__Problem statement__
Your answer should consist only of the lines below from the one with "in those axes" through the one with "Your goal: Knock", copied exactly.
****
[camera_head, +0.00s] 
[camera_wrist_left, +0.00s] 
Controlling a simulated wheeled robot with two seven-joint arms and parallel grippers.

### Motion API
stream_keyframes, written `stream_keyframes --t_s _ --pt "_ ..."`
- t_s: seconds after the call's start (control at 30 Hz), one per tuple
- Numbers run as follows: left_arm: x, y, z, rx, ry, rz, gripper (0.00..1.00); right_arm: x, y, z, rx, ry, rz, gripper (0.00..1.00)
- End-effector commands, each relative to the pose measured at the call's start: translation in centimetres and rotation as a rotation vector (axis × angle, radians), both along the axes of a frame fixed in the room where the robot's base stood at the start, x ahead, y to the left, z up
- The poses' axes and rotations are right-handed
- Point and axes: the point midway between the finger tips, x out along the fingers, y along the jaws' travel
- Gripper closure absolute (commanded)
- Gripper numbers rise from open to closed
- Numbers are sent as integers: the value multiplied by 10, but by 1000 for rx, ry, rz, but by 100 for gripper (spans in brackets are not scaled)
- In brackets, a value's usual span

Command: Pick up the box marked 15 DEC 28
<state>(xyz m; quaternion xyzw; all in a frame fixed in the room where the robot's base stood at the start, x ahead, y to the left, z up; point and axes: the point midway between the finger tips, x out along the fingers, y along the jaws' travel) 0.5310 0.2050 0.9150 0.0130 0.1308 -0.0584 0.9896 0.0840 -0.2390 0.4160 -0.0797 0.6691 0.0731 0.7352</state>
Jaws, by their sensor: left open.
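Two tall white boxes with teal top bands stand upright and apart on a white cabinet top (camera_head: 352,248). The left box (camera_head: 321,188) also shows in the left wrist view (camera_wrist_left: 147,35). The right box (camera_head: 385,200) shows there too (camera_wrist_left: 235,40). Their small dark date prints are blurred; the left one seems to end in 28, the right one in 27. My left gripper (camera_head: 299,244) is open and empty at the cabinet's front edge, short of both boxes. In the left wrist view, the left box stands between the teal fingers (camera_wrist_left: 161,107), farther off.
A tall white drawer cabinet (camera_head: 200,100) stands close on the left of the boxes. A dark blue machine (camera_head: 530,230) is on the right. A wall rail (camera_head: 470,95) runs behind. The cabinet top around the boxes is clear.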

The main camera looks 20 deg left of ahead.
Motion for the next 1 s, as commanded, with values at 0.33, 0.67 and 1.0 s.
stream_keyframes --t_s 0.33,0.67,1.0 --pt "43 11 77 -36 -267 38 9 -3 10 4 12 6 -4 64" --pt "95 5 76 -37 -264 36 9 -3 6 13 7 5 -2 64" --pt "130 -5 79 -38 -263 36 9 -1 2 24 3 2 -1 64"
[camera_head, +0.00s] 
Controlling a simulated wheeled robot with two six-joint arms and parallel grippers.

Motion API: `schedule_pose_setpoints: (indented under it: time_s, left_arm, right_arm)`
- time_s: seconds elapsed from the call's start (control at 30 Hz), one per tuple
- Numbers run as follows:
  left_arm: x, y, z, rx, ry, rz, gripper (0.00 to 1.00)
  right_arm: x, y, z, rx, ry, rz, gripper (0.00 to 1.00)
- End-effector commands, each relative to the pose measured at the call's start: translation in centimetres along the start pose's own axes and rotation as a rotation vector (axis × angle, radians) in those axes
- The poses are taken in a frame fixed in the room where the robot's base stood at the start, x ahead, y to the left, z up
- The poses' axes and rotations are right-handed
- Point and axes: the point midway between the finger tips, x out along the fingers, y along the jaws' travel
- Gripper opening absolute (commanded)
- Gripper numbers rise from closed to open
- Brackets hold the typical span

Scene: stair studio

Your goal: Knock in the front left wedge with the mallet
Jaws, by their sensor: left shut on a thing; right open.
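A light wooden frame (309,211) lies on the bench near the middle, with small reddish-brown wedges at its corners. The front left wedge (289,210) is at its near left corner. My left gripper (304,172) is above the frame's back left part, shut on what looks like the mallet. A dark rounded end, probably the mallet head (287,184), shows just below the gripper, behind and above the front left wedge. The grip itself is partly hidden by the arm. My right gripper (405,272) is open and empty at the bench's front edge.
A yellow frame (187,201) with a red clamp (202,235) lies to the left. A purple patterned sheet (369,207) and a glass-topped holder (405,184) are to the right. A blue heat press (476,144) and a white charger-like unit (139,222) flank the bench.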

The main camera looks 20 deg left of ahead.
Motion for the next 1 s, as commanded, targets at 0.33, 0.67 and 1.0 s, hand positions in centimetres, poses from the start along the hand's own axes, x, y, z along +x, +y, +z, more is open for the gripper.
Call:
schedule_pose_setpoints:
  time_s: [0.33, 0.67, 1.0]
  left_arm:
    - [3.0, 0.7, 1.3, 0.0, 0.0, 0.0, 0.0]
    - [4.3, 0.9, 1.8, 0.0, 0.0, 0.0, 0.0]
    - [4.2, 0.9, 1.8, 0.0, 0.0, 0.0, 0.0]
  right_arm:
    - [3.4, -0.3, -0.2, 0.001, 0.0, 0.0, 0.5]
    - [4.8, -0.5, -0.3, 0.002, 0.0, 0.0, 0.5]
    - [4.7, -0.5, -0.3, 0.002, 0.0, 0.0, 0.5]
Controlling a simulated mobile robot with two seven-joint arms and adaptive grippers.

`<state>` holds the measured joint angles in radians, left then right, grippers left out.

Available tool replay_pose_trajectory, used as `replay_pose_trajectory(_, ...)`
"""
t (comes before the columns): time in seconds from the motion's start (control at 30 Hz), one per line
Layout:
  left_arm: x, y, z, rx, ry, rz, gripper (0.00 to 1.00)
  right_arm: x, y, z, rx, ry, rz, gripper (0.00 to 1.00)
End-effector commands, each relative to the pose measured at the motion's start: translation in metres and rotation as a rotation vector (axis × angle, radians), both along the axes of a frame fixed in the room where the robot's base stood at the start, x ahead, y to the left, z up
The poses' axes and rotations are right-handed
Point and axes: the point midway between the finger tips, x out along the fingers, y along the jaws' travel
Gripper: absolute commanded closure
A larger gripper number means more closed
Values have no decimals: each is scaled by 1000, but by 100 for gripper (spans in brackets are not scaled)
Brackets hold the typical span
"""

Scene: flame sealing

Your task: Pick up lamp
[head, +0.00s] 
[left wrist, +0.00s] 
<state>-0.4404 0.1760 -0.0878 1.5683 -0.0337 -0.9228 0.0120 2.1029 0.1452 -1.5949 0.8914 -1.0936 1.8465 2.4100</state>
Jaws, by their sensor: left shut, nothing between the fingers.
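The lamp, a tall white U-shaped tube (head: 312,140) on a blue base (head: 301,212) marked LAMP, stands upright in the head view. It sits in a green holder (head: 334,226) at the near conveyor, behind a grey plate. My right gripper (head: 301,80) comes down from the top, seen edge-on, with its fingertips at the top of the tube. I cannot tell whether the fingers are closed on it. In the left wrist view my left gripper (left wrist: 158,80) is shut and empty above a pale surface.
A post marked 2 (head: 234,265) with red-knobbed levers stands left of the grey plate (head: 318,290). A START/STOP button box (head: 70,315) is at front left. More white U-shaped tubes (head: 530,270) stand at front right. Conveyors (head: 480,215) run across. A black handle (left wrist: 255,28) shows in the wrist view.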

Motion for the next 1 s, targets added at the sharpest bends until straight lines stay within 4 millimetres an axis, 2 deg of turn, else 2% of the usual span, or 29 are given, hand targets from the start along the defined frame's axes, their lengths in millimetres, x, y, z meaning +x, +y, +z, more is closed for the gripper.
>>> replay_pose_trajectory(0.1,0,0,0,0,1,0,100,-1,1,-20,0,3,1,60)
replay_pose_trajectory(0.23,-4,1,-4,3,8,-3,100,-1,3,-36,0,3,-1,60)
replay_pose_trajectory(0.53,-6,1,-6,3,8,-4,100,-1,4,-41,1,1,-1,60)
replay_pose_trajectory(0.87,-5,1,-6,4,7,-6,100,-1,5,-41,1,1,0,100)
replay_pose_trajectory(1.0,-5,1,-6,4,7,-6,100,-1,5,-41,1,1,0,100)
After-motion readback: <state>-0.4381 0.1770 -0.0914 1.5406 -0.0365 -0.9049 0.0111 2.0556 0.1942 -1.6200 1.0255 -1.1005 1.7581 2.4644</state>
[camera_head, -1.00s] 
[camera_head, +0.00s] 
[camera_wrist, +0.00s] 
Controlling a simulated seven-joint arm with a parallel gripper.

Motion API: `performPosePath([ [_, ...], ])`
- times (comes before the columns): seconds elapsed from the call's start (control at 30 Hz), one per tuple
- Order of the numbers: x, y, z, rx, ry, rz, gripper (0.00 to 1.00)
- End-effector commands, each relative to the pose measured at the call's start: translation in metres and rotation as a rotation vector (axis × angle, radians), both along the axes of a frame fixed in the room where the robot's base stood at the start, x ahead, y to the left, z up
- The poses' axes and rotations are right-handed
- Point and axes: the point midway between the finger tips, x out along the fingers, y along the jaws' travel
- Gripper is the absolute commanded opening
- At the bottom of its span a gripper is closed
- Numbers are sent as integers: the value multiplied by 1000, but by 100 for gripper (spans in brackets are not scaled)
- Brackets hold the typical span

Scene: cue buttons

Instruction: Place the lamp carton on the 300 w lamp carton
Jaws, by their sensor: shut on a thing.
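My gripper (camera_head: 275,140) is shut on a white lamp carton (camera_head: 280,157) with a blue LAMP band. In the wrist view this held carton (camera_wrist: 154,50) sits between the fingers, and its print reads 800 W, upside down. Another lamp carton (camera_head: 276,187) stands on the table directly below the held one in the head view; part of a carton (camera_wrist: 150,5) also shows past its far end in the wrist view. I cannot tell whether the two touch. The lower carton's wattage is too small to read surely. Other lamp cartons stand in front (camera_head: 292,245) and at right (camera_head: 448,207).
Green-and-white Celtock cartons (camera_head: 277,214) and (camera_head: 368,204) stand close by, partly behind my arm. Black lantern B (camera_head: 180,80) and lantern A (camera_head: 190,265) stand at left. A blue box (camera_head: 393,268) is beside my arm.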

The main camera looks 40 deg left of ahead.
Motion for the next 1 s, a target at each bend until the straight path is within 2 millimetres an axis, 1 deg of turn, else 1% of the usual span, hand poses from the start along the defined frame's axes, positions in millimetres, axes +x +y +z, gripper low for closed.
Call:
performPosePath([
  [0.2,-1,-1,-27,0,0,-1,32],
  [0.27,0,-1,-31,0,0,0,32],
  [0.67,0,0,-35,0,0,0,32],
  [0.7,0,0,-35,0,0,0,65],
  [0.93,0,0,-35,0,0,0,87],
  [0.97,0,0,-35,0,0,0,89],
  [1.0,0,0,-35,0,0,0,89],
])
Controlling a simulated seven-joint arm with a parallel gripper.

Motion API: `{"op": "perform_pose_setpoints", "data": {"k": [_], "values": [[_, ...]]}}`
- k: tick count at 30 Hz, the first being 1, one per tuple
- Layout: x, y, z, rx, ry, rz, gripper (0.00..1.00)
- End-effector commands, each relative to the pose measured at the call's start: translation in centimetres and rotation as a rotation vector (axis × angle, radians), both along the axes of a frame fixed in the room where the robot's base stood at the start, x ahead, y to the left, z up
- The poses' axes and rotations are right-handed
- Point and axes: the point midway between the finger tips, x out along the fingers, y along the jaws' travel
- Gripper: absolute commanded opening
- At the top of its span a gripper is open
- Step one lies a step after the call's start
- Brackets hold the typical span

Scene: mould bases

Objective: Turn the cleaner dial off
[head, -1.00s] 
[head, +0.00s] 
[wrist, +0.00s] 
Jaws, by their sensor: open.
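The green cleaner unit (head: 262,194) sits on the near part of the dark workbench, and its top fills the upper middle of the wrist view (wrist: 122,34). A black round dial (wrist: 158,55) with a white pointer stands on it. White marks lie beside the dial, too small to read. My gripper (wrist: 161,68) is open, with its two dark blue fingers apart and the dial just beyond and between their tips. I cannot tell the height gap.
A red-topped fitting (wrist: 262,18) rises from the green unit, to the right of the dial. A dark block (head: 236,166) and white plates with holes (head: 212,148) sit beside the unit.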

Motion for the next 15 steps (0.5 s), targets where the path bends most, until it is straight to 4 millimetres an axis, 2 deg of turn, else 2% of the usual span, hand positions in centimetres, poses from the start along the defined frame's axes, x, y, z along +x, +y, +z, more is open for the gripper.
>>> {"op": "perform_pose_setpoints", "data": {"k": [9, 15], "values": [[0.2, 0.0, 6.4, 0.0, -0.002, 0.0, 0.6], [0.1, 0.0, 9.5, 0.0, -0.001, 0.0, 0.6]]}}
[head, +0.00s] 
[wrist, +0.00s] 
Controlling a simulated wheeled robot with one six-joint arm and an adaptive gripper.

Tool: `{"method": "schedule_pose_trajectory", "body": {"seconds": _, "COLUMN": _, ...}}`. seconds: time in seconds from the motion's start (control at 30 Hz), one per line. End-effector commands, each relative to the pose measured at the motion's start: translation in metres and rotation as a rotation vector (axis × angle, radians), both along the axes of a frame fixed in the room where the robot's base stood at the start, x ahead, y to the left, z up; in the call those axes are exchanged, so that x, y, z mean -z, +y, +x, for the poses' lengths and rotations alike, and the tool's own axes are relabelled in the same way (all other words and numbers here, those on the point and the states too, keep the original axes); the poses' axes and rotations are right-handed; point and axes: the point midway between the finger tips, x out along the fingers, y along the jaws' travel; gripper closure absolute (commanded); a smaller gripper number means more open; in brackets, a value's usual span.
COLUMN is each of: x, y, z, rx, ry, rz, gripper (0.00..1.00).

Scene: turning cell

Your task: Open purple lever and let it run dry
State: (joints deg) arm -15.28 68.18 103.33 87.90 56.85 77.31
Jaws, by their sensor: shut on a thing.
****
__Task result__
- End-effector commands, each relative to the pose measured at the call's start: translation in centimetres along the start pose's own axes and rotation as a rotation vector (axis × angle, radians) in those axes
- The poses are taken in a frame fixed in the room where the robot's base stood at the start, x ahead, y to the left, z up
- The poses' axes and rotations are right-handed
- Point and axes: the point midway between the finger tips, x out along the fingers, y along the jaws' travel
- Gripper opening absolute (commanded)
- Gripper numbers rise from closed to open
- Brackets hold the typical span

Scene: stair studio

Your goal: Knock in the front left wedge with the mallet

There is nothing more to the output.